Strange and Unstable Fabrication
In the 1950’s a group of artists led by experimental composer John Cage actively engaged chance as a means to limit their control over the artworks they produced. These artists described a world filled with active and lively forces, from the sounds of rain to blemishes in paper, that could be harnessed in creative production to give rise to new aesthetics and cultivate new sensitivities to the everyday. This approach to making was not simply act of creative expression but active attempt at creative expansion—a way of submitting to a world of creative forces beyond the self for the sake of seeing, hearing, or feeling things anew. I use these practices as a lens to reflect on the way human-computer interaction (HCI) researchers think about and design for making, specifically as it relates to the present day “maker movement.” I focus on how the design of digital fabrication systems, like 3D printers, could make room for creative forces beyond the maker and why such modes of making are worth considering in HCI research. Since digital fabrication technologies have catalyzed the maker movement and are often described as key instruments for “democratizing” manufacturing, this project joins broader efforts to reflect on values in maker technology as a means of expanding the design space of digital fabrication in ways that could potentially increase the diversity of participants associated with the movement.
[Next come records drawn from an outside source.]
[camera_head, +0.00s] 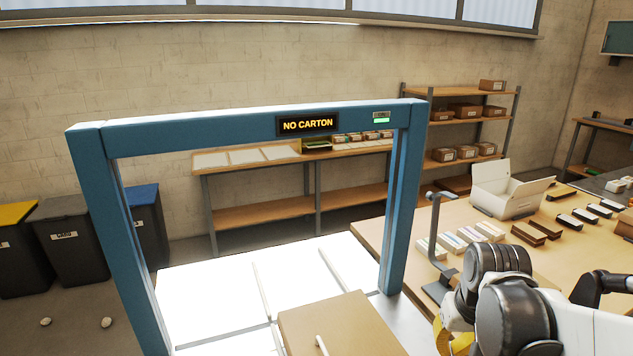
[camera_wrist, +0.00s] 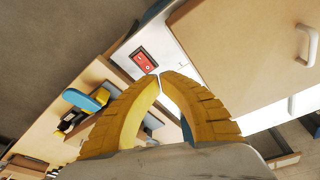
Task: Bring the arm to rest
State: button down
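My gripper (camera_wrist: 157,76) has two yellow ribbed fingers that curve together in the wrist view. Their tips meet or nearly meet, and I see nothing held between them. A white panel with a red switch (camera_wrist: 145,61) shows just beyond the tips; I cannot tell the distance. In the head view, my arm reaches in from the lower right, and the yellow of my gripper (camera_head: 455,338) shows at the bottom edge, partly hidden behind the arm links.
A blue frame (camera_head: 255,130) with a "NO CARTON" display (camera_head: 307,124) stands over a white surface (camera_head: 215,290). The workbench (camera_head: 400,245) at right holds an open white carton (camera_head: 505,190), a grey stand (camera_head: 440,240) and several small packs.

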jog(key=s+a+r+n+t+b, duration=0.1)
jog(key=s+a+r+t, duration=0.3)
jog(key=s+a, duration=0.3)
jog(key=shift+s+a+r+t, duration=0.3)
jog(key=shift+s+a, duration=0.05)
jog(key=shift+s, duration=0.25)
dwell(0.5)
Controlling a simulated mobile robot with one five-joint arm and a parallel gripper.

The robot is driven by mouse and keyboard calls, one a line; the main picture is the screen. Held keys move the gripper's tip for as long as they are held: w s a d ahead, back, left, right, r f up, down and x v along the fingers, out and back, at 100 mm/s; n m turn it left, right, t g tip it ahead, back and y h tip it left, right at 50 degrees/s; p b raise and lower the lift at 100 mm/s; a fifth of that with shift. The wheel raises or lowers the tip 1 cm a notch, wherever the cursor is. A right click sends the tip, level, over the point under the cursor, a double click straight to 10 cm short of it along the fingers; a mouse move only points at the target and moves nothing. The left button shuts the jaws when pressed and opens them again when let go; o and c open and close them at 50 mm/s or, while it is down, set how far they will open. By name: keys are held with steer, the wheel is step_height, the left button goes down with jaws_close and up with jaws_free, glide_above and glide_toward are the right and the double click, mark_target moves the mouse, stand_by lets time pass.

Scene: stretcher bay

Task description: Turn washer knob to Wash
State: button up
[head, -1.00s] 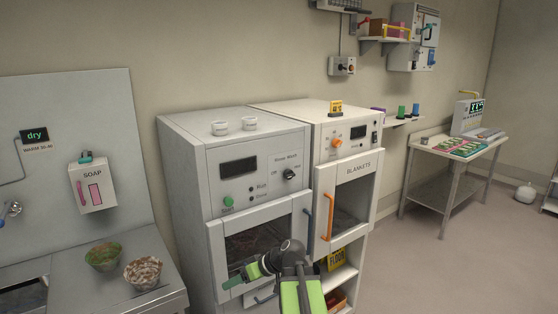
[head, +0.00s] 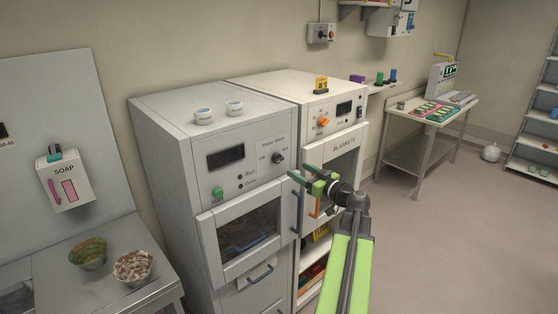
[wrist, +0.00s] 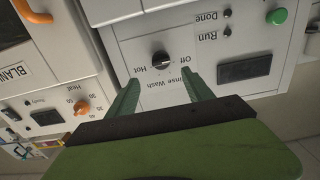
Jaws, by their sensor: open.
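The washer's dark round knob (head: 277,158) is on the upper right of the grey machine's front panel. It also shows upside down in the wrist view (wrist: 161,60), ringed by the printed words Off, Rinse, Wash and Hot. Which word its pointer marks is too small to tell. My gripper (head: 299,174) is open and empty, in front of the machine's right edge, below and right of the knob. In the wrist view its two green fingers (wrist: 160,77) point toward the knob, one on either side of it, with no visible contact.
The washer door (head: 248,232) appears closed, with a blue handle on its right. The blankets warmer (head: 345,147) stands close on the right, with an orange knob (head: 323,121). A sink counter with two bowls (head: 133,266) is at left.

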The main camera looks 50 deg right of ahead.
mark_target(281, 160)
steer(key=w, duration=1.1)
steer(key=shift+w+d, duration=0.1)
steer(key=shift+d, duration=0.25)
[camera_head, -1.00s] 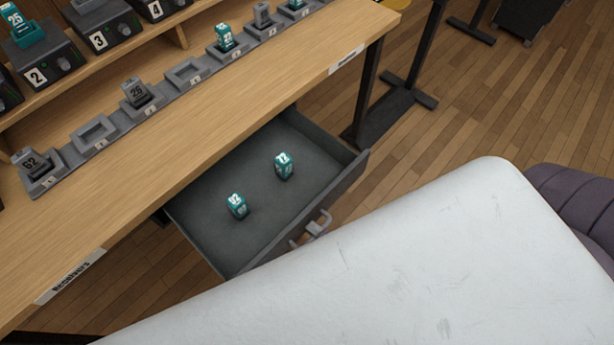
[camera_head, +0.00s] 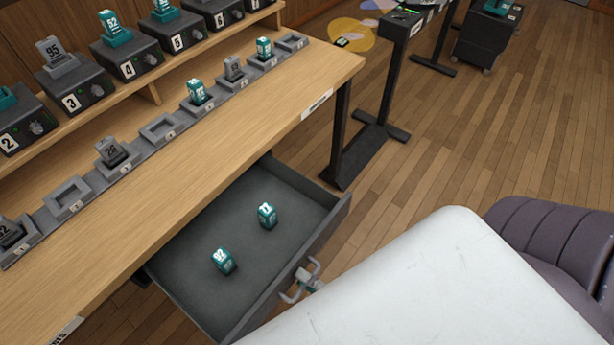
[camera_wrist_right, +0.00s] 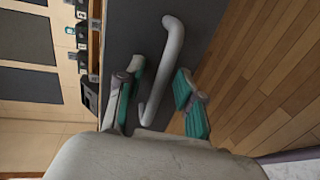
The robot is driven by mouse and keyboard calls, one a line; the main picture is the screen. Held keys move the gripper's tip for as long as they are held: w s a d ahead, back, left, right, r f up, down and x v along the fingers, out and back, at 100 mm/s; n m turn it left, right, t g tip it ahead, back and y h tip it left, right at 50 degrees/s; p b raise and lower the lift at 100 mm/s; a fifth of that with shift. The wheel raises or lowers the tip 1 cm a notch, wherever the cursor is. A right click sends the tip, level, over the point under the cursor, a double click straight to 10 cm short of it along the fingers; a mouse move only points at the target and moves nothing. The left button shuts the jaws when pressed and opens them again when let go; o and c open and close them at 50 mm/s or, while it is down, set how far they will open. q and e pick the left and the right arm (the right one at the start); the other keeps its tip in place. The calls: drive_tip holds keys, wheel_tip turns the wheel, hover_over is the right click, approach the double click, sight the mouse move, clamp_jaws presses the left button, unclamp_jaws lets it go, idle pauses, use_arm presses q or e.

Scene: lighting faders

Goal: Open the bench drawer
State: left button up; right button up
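The grey bench drawer (camera_head: 185,290) stands pulled out from under the wooden bench (camera_head: 215,140). Two teal numbered blocks stand in it, one nearer the front left (camera_head: 223,262) and one farther right (camera_head: 267,215). The drawer's bar handle (camera_head: 291,297) is on its front; it also shows in the right wrist view (camera_wrist_right: 172,50). My right gripper (camera_wrist_right: 158,95) is at the handle, its teal-padded fingers apart on either side of the bar with visible gaps. In the head view my white arm hides most of this gripper. My left gripper is out of view.
A row of grey docks (camera_head: 160,130) with several teal and grey packs runs along the bench. Numbered black units (camera_head: 130,60) stand on the shelf behind. A black table leg (camera_head: 345,130) is right of the drawer. Wooden floor is clear at the right (camera_head: 450,130).

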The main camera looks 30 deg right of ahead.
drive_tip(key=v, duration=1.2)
By weaving through post-anthropocentric theories of the new materialisms, design practice, art history, and HCI, I contribute a theory of making that accounts for the creative capacity of nonhumans as well as design tactics to make room for nonhuman forces in the design of digital fabrication systems. I argue that nonhumans exert material-semiotic forces upon makers that shape their perspectives on stuff and culture in tandem. I then suggest that tools that are both strange and unstable create a space for makers to perceive and work with these forces in ways that honor the unique life and agency of nonhuman matter. As a whole, this work adds dimensionality to HCI’s existing focus on making as a process of self-expression by suggesting new design territories in fabrication design, crossings between critical reflection and creative production. I close this work by speculating on how tools that trade control, mastery, and predictability for chance, compromise, labor, and risk could become valuable within a broader landscape of making.